Rohmer presenta toda esta vida sentimental como un juego, con una libertad inconcebible en un octogenario que transfiere a sus personajes el arte de la maquinación.
Importa, además, la luz que los envuelve y el paisaje. Rohmer tenía la idea abstracta, y cuando encontró el sitio, en el valle del Ródano, lo estuvo fotografiando, mientras la escritura del guión se desbloqueaba. Estudiando a fondo el valle dorado, sus viñedos, el Mont Ventoux al fondo, la historia cobra existencia, se empapa de esa luz.

En “Cuento de otoño” es una delicia la madurez narradora, la maravillosa definición de los personajes. Rohmer los deja aparecer sin ajustarlos a arquetipos, sin deformarlos con nociones preconcebidas. Se dibujan mediante las situaciones enredosas en que se desenvuelven.
El director queda disuelto, desaparecido. Si otras veces era la cámara quien narraba, y no él, que permanece detrás, en cierto modo afuera, en esta ocasión son los propios personajes quienes con sus maquinaciones van gestando la trama.
Esa autonomía, esa capacidad para ir urdiendo lo que ocurre, incrementa aún más su presencia, el grado de realidad que adquieren. ¡Y eso que sólo son entidades cinematográficas proyectadas fantasmalmente en una pantalla blanca!
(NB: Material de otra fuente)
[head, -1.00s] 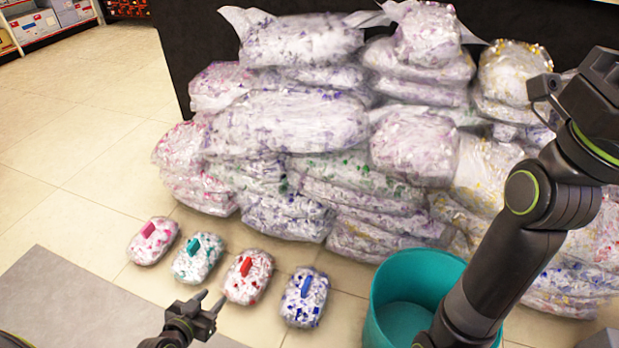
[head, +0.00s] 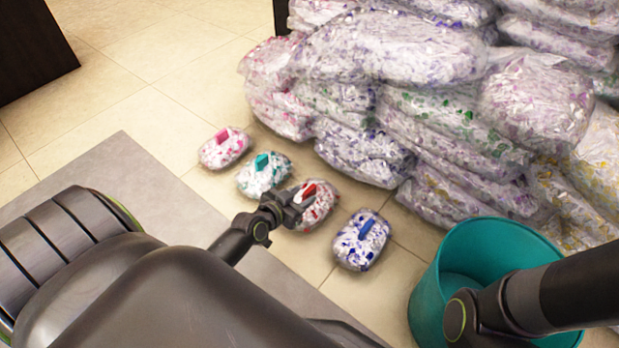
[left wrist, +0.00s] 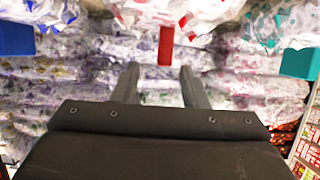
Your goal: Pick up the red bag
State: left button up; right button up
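The red bag (head: 322,207) is a clear plastic bundle with red bits and a red handle, lying on the floor in a row of similar bags. My left gripper (head: 303,192) is over its left side in the head view and partly covers it. In the left wrist view the fingers of the left gripper (left wrist: 158,70) are apart and empty. The red handle (left wrist: 166,46) shows just beyond the fingertips, in line with the gap between them. Whether the fingers touch the bag cannot be told. My right gripper is out of view; only part of that arm shows.
A blue-handled bag (head: 361,241) lies right of the red one, a teal-handled bag (head: 263,175) and a pink-handled bag (head: 224,148) left. A teal bin (head: 430,285) stands at right, under my right arm. Large stacked bags (head: 390,48) fill the back. A grey mat (head: 150,190) lies at left.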

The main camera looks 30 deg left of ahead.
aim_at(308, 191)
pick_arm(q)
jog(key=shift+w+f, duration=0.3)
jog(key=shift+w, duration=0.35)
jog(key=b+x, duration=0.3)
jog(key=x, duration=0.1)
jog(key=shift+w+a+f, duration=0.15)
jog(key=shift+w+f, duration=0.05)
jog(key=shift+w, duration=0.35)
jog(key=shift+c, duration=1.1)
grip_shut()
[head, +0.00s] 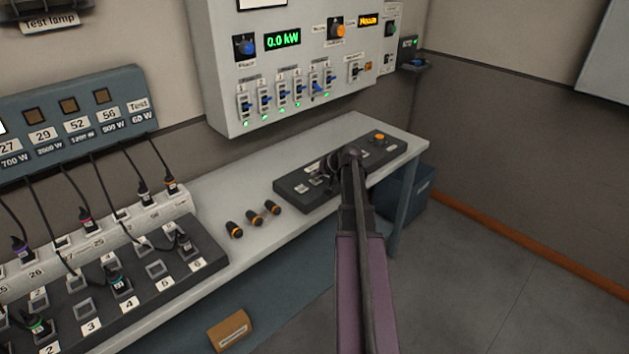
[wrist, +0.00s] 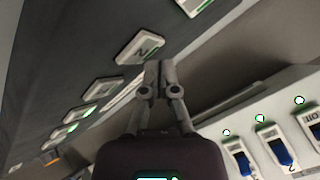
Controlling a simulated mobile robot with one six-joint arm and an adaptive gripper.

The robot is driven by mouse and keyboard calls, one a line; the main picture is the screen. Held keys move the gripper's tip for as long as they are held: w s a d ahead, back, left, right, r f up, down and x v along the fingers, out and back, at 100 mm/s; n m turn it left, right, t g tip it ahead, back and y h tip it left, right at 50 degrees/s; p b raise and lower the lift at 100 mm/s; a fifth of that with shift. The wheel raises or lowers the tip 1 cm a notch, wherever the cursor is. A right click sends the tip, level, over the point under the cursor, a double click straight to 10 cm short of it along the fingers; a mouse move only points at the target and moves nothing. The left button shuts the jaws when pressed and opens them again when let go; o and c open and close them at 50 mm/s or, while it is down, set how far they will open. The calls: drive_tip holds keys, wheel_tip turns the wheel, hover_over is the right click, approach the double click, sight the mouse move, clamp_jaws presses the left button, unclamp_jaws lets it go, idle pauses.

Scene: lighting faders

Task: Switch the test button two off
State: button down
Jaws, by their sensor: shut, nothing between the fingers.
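The dark desk console (head: 297,188) lies on the white desk, its buttons and labels small in the head view. My gripper (head: 325,170) is over its middle and hides part of it. In the wrist view my gripper (wrist: 158,66) is shut, with nothing between its fingers. A pale plate marked 2 (wrist: 141,48) on a dark surface shows just left of the fingertips; I take it for test button two. I cannot tell whether the tips touch it.
The wall panel (head: 221,62) above the desk has several blue switches with green lamps and a 0.0 kW display. Blue switches (wrist: 279,152) also show in the wrist view. Orange-tipped plugs (head: 254,219) lie left of the console. A patch board (head: 207,240) stands farther left.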

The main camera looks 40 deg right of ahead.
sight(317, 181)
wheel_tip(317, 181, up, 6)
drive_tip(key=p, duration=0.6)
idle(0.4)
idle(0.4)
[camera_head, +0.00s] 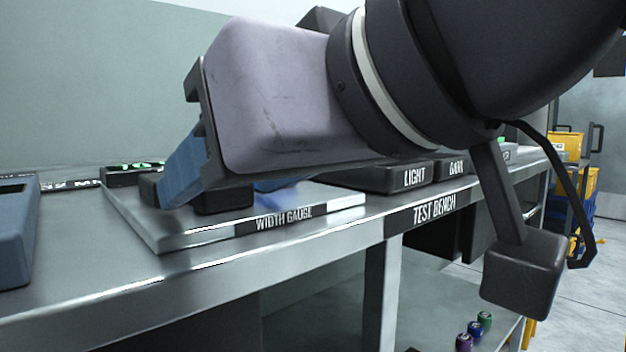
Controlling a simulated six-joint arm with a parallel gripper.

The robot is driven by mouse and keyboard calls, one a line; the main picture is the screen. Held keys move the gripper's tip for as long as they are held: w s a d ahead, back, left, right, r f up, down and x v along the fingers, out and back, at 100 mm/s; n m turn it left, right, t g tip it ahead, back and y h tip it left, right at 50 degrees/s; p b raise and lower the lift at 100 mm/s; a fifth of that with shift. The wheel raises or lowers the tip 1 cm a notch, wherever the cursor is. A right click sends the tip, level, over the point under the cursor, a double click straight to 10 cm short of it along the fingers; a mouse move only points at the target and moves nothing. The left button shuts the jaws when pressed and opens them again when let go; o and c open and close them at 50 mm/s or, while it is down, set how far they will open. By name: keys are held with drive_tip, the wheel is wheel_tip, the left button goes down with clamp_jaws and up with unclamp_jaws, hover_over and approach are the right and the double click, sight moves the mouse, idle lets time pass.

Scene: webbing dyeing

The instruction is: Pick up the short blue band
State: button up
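My gripper (188,192) points down at the left end of its grey housing, low over the width gauge (190,239). Its two dark tips stand apart, with blue between and above them. I cannot tell how much of that blue is gripper and how much is band. A blue piece (282,183), probably the short blue band, shows on the gauge just right of the gripper. It is blurred and mostly hidden behind the gripper and housing. Whether the tips touch or grip it cannot be seen.
The gauge lies on the metal test bench (90,300). A blue-grey box (15,230) stands at the left. Dark trays marked LIGHT (405,177) and DARK (458,167) lie to the right. Small coloured spools (474,328) sit on a lower shelf. The bench's front strip is clear.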

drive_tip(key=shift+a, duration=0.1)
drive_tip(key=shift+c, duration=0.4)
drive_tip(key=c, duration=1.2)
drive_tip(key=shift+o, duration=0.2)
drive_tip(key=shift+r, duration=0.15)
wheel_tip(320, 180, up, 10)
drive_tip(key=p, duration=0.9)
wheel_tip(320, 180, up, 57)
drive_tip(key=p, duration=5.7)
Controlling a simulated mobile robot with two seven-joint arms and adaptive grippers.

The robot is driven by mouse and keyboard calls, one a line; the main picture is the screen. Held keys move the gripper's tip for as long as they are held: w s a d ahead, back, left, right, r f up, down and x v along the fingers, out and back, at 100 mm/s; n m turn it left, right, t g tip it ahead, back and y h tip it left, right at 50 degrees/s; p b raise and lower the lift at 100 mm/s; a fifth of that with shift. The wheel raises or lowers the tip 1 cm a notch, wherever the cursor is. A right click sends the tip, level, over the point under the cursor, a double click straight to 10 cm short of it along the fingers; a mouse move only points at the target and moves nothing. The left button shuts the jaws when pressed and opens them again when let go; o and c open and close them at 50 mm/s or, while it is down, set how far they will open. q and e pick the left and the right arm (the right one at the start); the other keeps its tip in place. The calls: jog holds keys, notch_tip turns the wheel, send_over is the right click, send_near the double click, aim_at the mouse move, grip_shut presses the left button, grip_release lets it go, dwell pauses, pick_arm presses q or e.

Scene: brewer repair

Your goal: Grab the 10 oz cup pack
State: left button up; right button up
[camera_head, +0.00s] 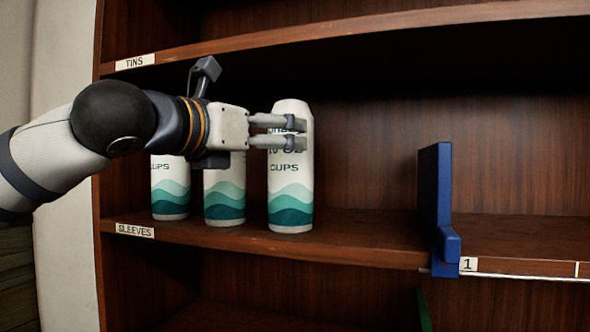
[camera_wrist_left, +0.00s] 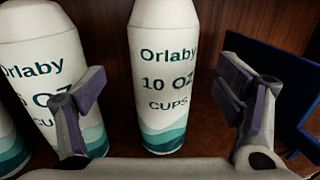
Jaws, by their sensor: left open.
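The 10 oz cup pack (camera_head: 291,205) is a tall white cylinder with teal waves, upright on the middle shelf, rightmost of three similar packs. In the left wrist view the pack (camera_wrist_left: 162,70) reads "Orlaby 10 OZ CUPS". My left gripper (camera_head: 297,133) is open and covers part of that pack's label in the head view. In the left wrist view the pack shows between the spread fingers, with gaps on both sides. My right gripper is in neither view.
Two more packs stand to the left, the middle one (camera_head: 224,197) and the leftmost (camera_head: 170,190), partly behind my arm. A blue divider (camera_head: 435,190) stands to the right, by a "1" label (camera_head: 468,264). The shelf (camera_head: 365,235) between pack and divider is clear. An upper shelf (camera_head: 330,32) runs above my gripper.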

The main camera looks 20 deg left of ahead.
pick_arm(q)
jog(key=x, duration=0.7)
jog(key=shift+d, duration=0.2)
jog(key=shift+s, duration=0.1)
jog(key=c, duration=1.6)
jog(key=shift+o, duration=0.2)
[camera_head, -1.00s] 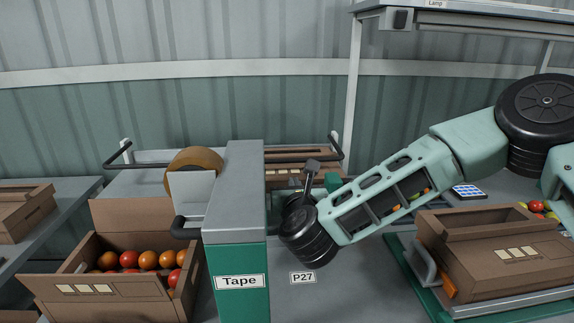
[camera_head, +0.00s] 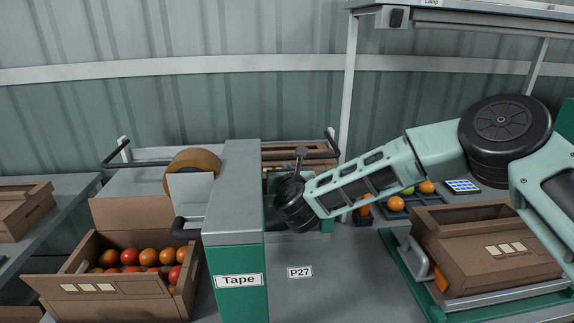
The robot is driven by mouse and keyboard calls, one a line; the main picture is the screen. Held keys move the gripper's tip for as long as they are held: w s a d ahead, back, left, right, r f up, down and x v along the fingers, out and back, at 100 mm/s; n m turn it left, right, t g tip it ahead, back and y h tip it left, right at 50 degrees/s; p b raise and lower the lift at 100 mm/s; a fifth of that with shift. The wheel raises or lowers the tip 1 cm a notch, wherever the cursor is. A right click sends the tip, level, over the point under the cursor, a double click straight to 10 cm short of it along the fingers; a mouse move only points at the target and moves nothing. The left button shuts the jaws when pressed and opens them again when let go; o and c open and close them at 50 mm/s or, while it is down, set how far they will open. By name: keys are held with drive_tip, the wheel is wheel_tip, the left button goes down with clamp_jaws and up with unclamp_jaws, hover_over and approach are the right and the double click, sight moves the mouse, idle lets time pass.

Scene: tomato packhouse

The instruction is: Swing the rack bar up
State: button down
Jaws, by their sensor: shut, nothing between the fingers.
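The rack bar (camera_head: 143,163) is a dark bar along the back of the bench, with bent ends at two pale posts. It lies low, level with the flat cardboard (camera_head: 312,148) behind it. The tape machine (camera_head: 236,190) hides its middle. My gripper (camera_head: 283,183) is at the end of my arm, right of the tape machine and just in front of the right part of the bar. My dark wrist mostly hides the fingers, which are shut and empty. I cannot tell whether they touch the bar.
An open carton of tomatoes (camera_head: 135,258) stands left of the tape machine. A brown carton (camera_head: 480,250) sits on a green-framed scale (camera_head: 525,300) at right. A dark tray (camera_head: 398,203) with loose fruit lies behind my arm. The bench near the P27 label is clear.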

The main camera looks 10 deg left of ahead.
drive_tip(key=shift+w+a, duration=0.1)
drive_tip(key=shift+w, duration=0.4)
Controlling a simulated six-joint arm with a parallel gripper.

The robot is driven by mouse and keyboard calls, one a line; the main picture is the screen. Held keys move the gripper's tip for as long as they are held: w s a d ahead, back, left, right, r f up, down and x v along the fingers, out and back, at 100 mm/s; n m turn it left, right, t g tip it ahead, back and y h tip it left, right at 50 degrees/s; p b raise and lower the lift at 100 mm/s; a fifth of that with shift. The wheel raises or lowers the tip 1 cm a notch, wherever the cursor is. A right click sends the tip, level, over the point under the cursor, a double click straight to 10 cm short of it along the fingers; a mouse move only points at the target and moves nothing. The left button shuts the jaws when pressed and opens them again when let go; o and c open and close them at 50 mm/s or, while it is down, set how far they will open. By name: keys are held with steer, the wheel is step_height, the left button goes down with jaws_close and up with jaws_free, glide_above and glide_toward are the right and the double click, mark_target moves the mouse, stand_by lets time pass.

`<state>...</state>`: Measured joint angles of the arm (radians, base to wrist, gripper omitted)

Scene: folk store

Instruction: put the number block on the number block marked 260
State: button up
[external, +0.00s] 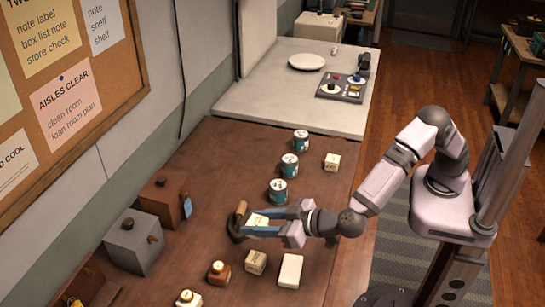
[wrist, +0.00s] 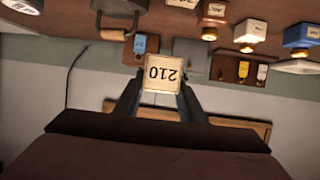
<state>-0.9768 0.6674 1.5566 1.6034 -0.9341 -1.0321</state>
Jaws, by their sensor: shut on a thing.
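My gripper (external: 264,222) is shut on a cream number block (external: 258,219), above or near the left-middle of the brown table. In the wrist view the block (wrist: 163,72) sits between my two fingers and reads 210, upside down. A cream block with dark marks (external: 255,262) stands on the table below my gripper in the external view. Another cream block (external: 332,161) stands toward the back right, beside the cans. Their numbers are too small to read, so I cannot tell which is 260.
Several teal-labelled cans (external: 289,165) stand in a row behind my gripper. A dark object with a wooden handle (external: 238,221) is close to my fingertips.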

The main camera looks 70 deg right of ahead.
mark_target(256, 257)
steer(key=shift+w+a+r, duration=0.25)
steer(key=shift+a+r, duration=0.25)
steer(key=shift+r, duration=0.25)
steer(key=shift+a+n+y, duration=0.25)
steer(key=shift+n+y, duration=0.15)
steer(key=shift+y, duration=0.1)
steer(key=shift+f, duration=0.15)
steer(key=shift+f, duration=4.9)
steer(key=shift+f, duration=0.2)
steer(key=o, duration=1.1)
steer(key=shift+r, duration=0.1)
Esto lo sabemos, claro, pero lo olvidamos antes de cumplirse el primer minuto. La magia del cine nos lleva a interesarnos por ellos, a seguirlos, intentar adelantarnos a sus reacciones; incluso aconsejarles y advertirles, hablando con ellos en nuestras mentes hechizadas, que entonan en su compañía la canción de la fiesta final, una feliz ‘rohmería’:
“Si la vida es un viaje, ¡que tengas buen tiempo!”.